::: INFORMATION SHOWN

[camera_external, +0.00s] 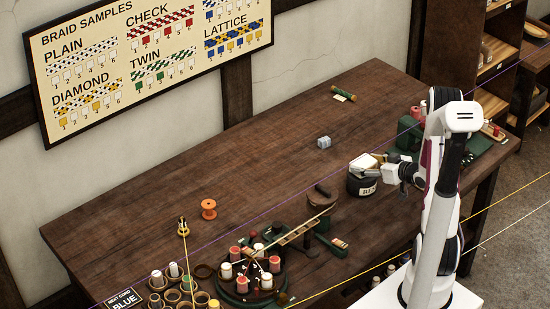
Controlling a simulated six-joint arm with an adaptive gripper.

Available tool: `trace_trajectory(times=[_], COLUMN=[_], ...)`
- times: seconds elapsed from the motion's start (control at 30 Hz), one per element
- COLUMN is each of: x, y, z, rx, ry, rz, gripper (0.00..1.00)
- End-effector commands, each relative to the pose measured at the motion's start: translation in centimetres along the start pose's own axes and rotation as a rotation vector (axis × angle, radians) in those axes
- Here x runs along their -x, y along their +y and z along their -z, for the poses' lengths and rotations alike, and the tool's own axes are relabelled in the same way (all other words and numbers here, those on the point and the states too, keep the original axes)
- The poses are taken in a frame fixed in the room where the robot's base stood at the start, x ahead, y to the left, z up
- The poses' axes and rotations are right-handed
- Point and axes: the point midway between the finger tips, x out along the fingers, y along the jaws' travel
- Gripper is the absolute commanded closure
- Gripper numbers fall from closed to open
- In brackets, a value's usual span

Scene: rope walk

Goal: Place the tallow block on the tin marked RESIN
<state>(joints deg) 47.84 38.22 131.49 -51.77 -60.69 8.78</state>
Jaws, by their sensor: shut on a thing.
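The tallow block (362,162) is a pale cream slab. It is at the top of a dark round tin (357,187), whose light label shows the letters "RE", the rest hidden round the side. My gripper (375,163) comes in from the right and is shut on the block, at the block's right side. The block covers much of the tin's top. I cannot tell whether it touches the tin or hangs just above it. The fingertips are small and partly hidden.
A small grey-white bundle (324,142), an orange spool (209,209) and a green roll (343,93) lie apart. Taut cords cross the view. The table's left-middle (150,215) is clear.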

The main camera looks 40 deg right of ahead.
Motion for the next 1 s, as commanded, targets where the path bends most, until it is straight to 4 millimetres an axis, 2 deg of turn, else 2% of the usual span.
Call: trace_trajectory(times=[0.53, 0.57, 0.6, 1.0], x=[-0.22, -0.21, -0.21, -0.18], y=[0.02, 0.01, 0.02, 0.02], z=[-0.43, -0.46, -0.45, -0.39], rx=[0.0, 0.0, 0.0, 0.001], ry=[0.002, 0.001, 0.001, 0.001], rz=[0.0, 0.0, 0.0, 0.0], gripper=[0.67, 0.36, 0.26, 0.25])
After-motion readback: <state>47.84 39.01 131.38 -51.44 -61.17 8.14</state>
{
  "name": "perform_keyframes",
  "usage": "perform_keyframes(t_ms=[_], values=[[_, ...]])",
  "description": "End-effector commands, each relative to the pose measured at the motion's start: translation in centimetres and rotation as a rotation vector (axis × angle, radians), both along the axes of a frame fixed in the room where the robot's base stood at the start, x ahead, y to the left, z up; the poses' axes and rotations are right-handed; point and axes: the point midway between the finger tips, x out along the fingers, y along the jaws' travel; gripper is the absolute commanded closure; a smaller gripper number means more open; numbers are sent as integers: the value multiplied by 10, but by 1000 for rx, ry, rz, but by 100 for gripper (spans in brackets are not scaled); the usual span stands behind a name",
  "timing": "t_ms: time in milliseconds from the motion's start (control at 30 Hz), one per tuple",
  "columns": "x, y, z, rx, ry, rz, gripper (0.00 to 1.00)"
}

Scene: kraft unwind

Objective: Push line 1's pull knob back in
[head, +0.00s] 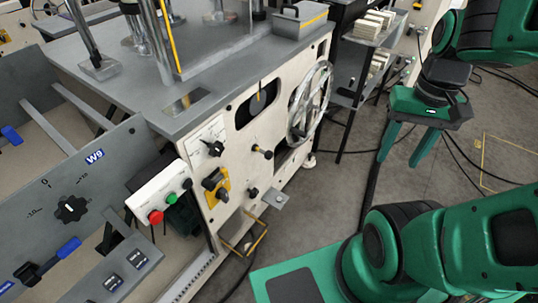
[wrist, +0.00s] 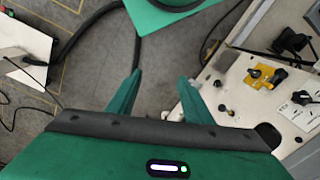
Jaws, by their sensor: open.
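The cream machine front (head: 235,135) carries several black controls. A second small black knob (head: 253,191) sits lower, also in the wrist view (wrist: 218,83). I see no readable "line 1" label, so I cannot tell for sure which is the pull knob. My gripper (head: 397,172) is open and empty, pointing down in free air right of the machine. In the wrist view its fingers (wrist: 160,76) are spread over floor, apart from the panel.
A spoked handwheel (head: 310,103) juts from the machine front. A rotary switch on a yellow plate (head: 215,185) and a dial knob (head: 214,149) are to the left. A red and green button box (head: 160,197) stands further left. A shelf (head: 365,60) is behind. Cables cross the floor.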

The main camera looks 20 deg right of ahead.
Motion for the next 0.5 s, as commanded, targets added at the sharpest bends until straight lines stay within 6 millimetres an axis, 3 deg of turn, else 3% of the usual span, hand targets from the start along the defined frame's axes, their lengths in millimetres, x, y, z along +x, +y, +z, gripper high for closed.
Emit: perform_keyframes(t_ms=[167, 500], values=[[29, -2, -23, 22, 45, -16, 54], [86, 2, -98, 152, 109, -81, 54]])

::::::

TASK REQUIREMENTS: Lines containing "closed" are to be counted. State the total and add nothing.

COMPLETED TASK: 2